Non, je n’avais pas l’idée de décliner La minute vieille en série. A la base, c’est un court-métrage de 2 minutes qui a été tourné en 2008 et qui a fait le tour des festivals en 2009. Et chaque fois que ça passait quelque part, les gens me demandaient s’il y en avait d’autres. C’est là que m’est venu l’idée de faire une série. Comme j’ai bossé sur à peu près toutes les séries courtes qui existent (j’ai commencé sur Un gars, une fille jusqu’à Scènes de ménages en scénario), je connaissais bien le milieu des programmes courts et j’ai pu proposer à un producteur (ndlr : Laurent CECCALDI de Bakéa Productions) avec qui j’avais déjà travaillé en tant que scénariste.
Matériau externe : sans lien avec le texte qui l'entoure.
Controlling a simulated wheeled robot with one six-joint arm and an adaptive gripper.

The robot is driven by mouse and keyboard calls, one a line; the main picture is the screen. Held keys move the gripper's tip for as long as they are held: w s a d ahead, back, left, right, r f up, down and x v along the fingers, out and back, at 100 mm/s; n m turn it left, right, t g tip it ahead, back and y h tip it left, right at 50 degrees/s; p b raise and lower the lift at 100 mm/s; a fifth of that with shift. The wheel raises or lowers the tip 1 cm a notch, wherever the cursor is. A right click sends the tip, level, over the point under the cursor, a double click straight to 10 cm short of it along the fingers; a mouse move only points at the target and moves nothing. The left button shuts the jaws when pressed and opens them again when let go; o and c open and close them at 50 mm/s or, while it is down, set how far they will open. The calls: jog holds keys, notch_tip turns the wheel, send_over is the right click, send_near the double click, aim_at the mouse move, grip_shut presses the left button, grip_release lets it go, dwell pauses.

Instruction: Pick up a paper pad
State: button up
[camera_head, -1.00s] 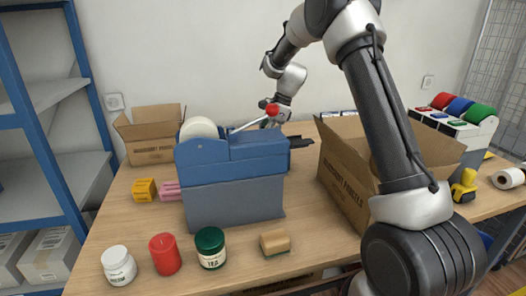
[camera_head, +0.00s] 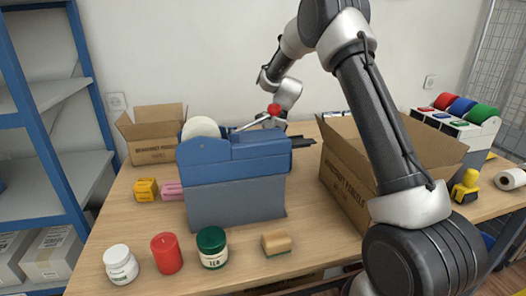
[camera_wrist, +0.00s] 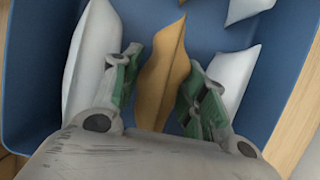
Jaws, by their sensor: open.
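A tan, pillow-shaped paper pad (camera_wrist: 166,62) stands in a blue bin (camera_wrist: 215,15) in the wrist view. My gripper (camera_wrist: 162,72) is open, with one green-padded finger on each side of the pad. The pad's lower end runs down toward the palm. I cannot tell whether either finger touches it. In the head view my gripper is mostly hidden behind the blue and grey tape dispenser (camera_head: 235,185), and the pad does not show there.
White pillow-like pieces (camera_wrist: 90,55) lie beside both fingers, close to the bin walls. In the head view an open cardboard box (camera_head: 345,180) stands right of the dispenser, and a smaller one (camera_head: 152,148) stands behind left. Jars, a red candle (camera_head: 166,253) and a sponge (camera_head: 276,243) line the front.

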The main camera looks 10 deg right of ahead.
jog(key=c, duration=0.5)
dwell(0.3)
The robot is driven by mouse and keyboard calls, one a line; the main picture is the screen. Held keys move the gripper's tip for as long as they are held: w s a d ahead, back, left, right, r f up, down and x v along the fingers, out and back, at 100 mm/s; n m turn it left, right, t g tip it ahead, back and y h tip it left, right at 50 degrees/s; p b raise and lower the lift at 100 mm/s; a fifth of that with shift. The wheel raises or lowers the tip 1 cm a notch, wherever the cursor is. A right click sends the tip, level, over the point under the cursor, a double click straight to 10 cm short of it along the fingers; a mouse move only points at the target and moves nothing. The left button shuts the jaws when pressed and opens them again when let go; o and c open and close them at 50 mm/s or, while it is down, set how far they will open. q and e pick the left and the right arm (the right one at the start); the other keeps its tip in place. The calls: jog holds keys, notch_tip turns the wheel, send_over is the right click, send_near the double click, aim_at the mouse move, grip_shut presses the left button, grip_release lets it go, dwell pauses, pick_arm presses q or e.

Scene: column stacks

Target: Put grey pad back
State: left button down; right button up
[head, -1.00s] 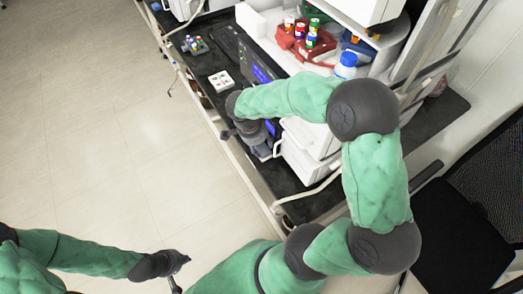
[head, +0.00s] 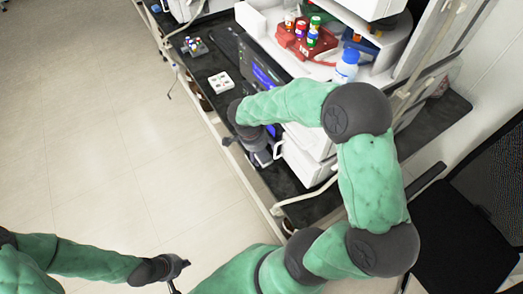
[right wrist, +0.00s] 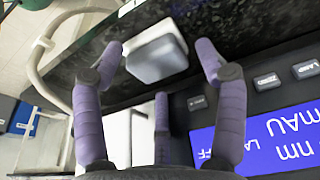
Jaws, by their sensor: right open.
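The grey pad (right wrist: 157,58) is a small blue-grey block with rounded edges and a white part behind it. In the right wrist view it sits over the dark speckled bench top, between the spread fingers of my right gripper (right wrist: 162,75). The fingers are open, and I see no finger closed on the pad. In the head view my right gripper (head: 258,150) is low at the bench's front edge, partly hidden by its own arm. My left gripper (head: 180,276) hangs over the floor at the bottom; its fingers are too small to read.
An instrument with a blue display (right wrist: 255,145) is close beside the right fingers. White drawers (head: 302,158) stand right of the gripper. A white tray with pots (head: 221,82), a red rack (head: 298,44) and a blue-capped bottle (head: 347,65) are farther back. The floor at left is clear.

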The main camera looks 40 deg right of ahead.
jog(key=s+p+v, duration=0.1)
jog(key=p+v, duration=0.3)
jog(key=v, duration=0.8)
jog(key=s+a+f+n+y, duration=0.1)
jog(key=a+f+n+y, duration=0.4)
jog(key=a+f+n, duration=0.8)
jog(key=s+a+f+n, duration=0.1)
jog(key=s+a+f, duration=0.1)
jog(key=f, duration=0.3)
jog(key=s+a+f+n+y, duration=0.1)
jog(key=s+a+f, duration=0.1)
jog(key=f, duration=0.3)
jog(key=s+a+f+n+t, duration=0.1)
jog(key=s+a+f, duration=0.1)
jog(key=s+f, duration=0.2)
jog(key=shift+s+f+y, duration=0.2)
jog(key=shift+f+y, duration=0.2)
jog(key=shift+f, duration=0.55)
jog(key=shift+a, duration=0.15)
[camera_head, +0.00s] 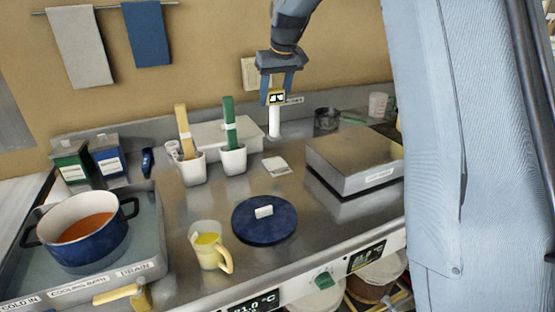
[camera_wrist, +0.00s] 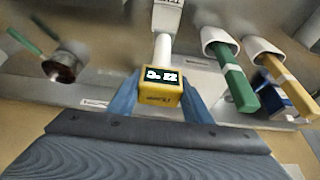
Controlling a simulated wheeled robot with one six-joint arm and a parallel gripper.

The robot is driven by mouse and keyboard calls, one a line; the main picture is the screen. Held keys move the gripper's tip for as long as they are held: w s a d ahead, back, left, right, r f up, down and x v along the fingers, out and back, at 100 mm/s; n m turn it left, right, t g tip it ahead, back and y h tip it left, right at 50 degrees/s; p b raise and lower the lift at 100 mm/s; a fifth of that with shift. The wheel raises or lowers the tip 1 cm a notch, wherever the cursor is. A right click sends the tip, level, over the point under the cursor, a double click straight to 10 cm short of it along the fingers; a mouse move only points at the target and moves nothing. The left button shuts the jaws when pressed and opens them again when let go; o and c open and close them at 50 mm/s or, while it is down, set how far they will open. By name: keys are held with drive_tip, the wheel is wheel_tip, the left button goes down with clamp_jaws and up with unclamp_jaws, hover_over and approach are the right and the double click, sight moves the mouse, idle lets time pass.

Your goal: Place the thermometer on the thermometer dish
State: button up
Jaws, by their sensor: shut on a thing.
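My gripper (camera_head: 276,92) is shut on the thermometer, which has a yellow head with a dark display (camera_head: 276,98) and a white stem pointing down. The thermometer also shows between the blue fingers in the wrist view (camera_wrist: 160,84). It is upright above the back of the steel counter; I cannot tell if its tip touches. A small flat white piece (camera_head: 276,166), probably the thermometer dish, lies on the counter in front of the stem. In the wrist view a white lettered piece (camera_wrist: 169,14), probably the same one, shows at the top edge, partly cut off.
White cups with a green-handled tool (camera_head: 229,124) and a wooden-handled tool (camera_head: 184,132) stand to the left. A steel box (camera_head: 355,157) is right, a small metal pot (camera_head: 326,119) behind it. A blue lid (camera_head: 264,220), yellow-filled jug (camera_head: 209,247) and blue pot (camera_head: 82,228) are nearer.

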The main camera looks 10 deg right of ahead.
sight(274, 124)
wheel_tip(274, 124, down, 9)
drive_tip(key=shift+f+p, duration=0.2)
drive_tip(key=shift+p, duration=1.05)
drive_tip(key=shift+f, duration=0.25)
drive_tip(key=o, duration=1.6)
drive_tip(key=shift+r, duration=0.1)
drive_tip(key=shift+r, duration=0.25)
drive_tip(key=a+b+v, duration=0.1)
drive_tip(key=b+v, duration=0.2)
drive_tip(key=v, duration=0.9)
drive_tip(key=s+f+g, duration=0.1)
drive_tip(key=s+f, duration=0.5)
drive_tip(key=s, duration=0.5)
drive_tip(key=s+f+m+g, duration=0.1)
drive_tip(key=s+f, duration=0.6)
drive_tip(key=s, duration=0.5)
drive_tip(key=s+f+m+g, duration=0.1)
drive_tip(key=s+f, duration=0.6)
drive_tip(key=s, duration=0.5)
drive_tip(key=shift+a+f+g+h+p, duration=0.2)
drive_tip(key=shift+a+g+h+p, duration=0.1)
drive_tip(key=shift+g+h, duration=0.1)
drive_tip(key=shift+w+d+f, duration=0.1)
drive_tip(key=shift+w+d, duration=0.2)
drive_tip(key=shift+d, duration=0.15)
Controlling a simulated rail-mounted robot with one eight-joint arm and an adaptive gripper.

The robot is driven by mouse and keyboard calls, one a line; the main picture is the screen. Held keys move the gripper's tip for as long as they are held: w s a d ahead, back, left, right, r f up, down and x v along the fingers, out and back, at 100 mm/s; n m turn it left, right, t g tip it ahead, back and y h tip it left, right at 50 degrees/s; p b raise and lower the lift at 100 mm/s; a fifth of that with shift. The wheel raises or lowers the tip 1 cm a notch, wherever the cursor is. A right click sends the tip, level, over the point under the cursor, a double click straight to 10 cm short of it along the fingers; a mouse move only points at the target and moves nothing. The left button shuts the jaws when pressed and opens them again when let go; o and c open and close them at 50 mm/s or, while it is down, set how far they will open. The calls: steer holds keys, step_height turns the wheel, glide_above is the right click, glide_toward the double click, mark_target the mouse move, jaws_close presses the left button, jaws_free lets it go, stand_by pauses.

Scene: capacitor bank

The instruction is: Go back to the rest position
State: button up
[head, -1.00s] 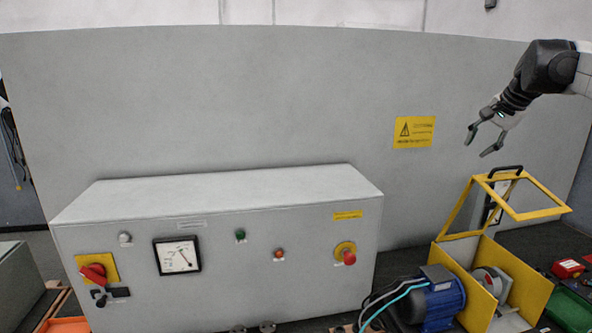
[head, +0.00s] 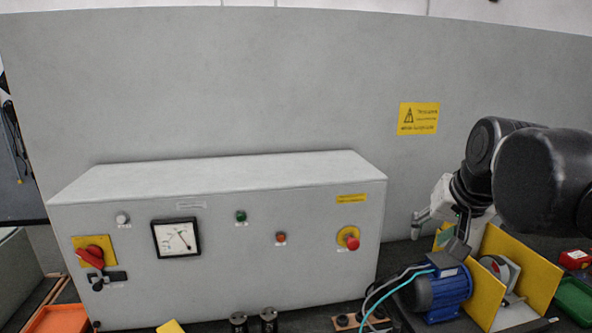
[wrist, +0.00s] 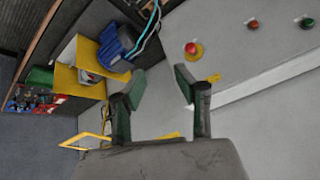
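My gripper (wrist: 160,88) is open and empty in the wrist view, with clear space between its two fingers. In the head view my gripper (head: 432,228) is at the right, above the blue motor (head: 440,290) and in front of the back panel; its fingers are partly hidden by my wrist. The motor also shows in the wrist view (wrist: 116,42), beyond the left finger.
A grey control cabinet (head: 215,250) with a gauge (head: 176,238), a red rotary switch (head: 91,256) and a red stop button (head: 352,243) fills the middle. A warning sign (head: 418,118) is on the back panel (head: 280,80). An orange tray (head: 60,319) is at lower left, a green tray (head: 574,298) at right.

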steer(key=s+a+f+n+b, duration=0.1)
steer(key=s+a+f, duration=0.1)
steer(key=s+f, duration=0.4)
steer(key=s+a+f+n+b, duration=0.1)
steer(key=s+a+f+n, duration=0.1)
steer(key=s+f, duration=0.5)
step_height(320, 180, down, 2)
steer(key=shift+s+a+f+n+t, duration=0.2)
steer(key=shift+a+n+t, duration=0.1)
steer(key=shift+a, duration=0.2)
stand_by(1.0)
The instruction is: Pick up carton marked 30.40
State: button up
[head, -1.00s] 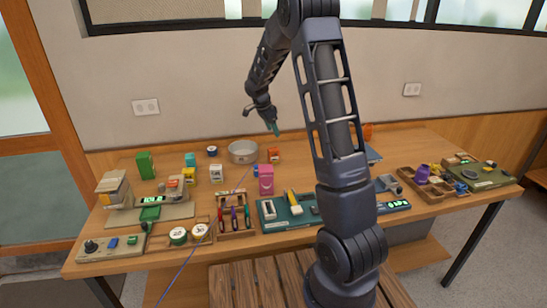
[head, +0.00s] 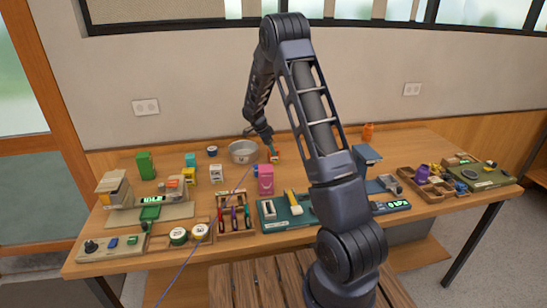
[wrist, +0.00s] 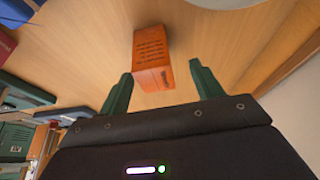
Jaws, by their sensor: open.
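My gripper (head: 272,146) is open above the back middle of the table, close over an orange carton (head: 275,159). In the wrist view the orange carton (wrist: 152,55) stands just ahead of and roughly between the two green fingers (wrist: 162,82). It carries lines of dark print, too small to read, so I cannot tell whether it is marked 30.40. Other small cartons stand to the left: white (head: 216,174), yellow (head: 189,175), teal (head: 190,160) and green (head: 145,165). A pink carton (head: 266,180) stands nearer the front. No marking on them is legible.
A round metal pan (head: 243,152) stands close to the left of the orange carton. A wooden tool holder (head: 236,222) and a dark green tray (head: 285,220) lie at the front. My arm hides part of the table right of centre. The wall rises behind the table.

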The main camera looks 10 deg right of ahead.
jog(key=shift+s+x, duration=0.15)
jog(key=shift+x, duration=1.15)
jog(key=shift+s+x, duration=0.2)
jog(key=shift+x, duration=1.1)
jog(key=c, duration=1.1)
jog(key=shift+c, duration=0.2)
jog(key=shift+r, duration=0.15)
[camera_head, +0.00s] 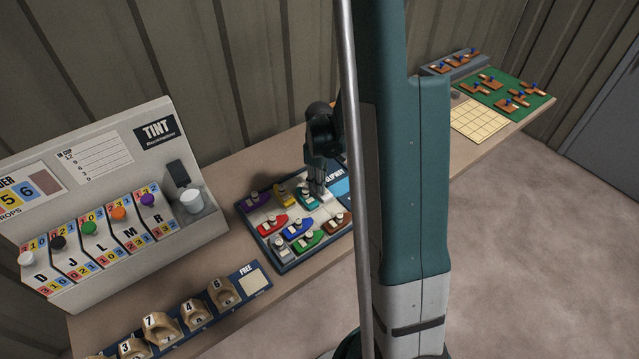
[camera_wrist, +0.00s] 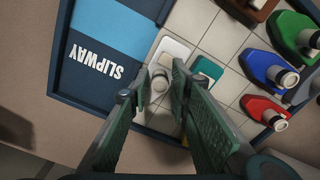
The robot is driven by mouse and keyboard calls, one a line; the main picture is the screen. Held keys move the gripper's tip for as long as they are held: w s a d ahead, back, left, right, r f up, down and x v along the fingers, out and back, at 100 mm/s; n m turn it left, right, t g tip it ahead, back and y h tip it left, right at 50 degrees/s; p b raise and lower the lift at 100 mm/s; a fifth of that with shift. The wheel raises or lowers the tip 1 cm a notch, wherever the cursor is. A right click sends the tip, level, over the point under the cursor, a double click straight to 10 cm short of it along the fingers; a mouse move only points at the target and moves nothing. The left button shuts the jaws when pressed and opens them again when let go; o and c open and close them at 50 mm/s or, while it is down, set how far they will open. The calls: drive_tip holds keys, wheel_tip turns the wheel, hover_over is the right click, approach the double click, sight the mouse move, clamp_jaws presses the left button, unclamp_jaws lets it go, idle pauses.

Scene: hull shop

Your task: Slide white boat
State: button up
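The white boat (camera_wrist: 172,48) sits on the tiled tray (camera_head: 285,263), beside the blue panel marked SLIPWAY (camera_wrist: 95,65). In the head view its white hull (camera_head: 326,197) shows partly below my gripper (camera_head: 319,194). In the wrist view my gripper (camera_wrist: 160,77) points down with one finger on each side of the boat's pale round post. The fingers stand apart, about the post's width; whether they press on it is unclear. A teal boat (camera_wrist: 207,70) lies close beside the white boat, partly hidden by a finger.
Red (camera_head: 272,224), blue (camera_head: 298,228), green (camera_head: 309,241), yellow (camera_head: 284,195) and purple (camera_head: 257,202) boats crowd the tray, with a brown one (camera_head: 338,222) at its right. A TINT machine (camera_head: 110,205) stands left. A numbered rack (camera_head: 190,318) lies in front.

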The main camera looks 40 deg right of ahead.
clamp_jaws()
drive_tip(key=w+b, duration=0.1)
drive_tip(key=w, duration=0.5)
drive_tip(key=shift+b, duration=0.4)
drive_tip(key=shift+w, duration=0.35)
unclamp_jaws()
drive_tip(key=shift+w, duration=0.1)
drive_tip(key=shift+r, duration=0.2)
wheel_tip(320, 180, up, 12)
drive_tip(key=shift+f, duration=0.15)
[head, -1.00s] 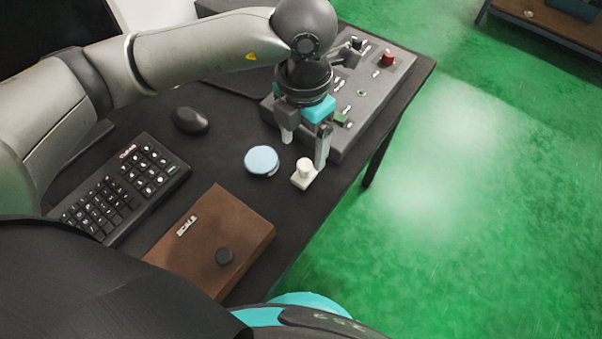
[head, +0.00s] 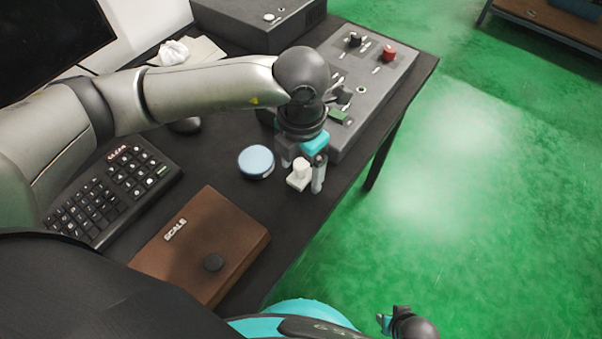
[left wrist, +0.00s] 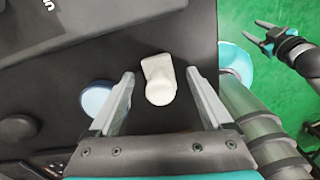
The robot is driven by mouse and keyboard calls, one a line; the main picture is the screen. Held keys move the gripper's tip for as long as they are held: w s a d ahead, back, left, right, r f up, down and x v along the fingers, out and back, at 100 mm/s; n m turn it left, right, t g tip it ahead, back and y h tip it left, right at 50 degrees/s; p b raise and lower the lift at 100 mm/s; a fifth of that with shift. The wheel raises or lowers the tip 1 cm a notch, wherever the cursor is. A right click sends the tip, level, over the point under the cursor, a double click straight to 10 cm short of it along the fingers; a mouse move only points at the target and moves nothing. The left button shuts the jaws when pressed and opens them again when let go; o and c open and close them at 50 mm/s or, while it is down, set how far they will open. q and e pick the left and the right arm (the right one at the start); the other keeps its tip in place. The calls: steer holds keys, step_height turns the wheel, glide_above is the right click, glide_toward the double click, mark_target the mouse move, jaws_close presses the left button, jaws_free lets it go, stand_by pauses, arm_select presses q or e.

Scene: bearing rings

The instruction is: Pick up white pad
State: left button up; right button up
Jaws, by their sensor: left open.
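The white pad (head: 297,178), a small flat base with a round knob on top, sits on the dark table near its right edge. It also shows in the left wrist view (left wrist: 158,83), between the two fingers. My left gripper (head: 303,167) is open just over the pad, with one finger to each side. In the left wrist view the left gripper (left wrist: 160,76) shows clear gaps on both sides of the pad. My right gripper (left wrist: 264,34) is away beyond the table, over the green floor, its fingers spread and empty.
A round blue-topped disc (head: 256,161) lies just left of the pad. A grey control panel (head: 385,80) stands behind the gripper. A brown scale (head: 205,240) and a black keypad (head: 112,190) lie nearer. Bare table lies between disc and scale.

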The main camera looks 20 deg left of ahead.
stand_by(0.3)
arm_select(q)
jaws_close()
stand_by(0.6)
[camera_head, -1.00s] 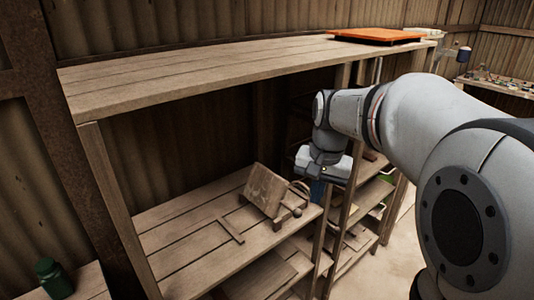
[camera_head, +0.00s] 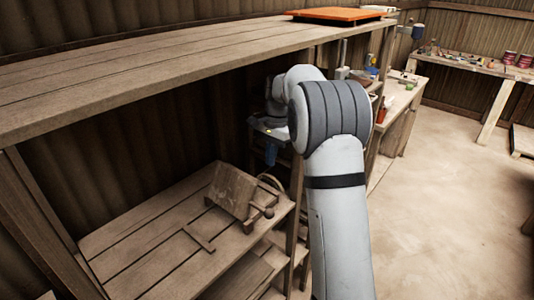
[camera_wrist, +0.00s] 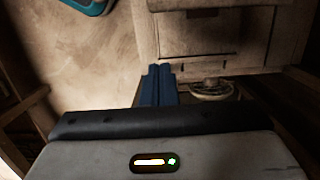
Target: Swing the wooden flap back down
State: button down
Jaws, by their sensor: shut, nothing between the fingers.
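The wooden flap (camera_head: 232,190) stands tilted up on the tile press, on the lower shelf in the head view. The press has a wooden base, and a round knob (camera_head: 268,213) sits at its right side. My gripper (camera_head: 270,152) is up and to the right of the flap, apart from it in the head view, partly hidden by my arm. In the wrist view its blue fingers (camera_wrist: 159,72) are together and empty. Pale woodwork (camera_wrist: 215,35) lies just beyond the fingertips there; I cannot tell which part of the press it is.
The upper shelf board (camera_head: 150,75) runs above the press and bears an orange panel (camera_head: 335,14). A post of the shelf stands right of the press. The floor on the right is clear.

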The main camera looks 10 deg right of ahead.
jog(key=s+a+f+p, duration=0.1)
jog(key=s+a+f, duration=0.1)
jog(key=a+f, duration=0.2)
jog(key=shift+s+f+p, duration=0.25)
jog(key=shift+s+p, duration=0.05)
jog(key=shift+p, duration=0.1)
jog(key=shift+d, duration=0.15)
Pour ceux qui ne connaissent pas cette série, est-ce que vous pouvez nous présenter le concept en quelques mots ?
La minute vieille, en fait c’est des vieilles dames qui racontent des blagues salaces. Je voulais marquer l’opposition entre ce qu’elles racontent et ce qu’elles sont. Parce que les vieilles dames ça représente des dames prudes, sages, qui disent pas de gros mots et je trouvais que ça faisait un décalage entre ce qu’elles racontent et qui elles sont.
Vous attendiez-vous à un tel succès ?
Je l’espérais. C’est quand même un beau succès. J’espérais mais je ne m’attendais à rien. Je savais pas trop en fait.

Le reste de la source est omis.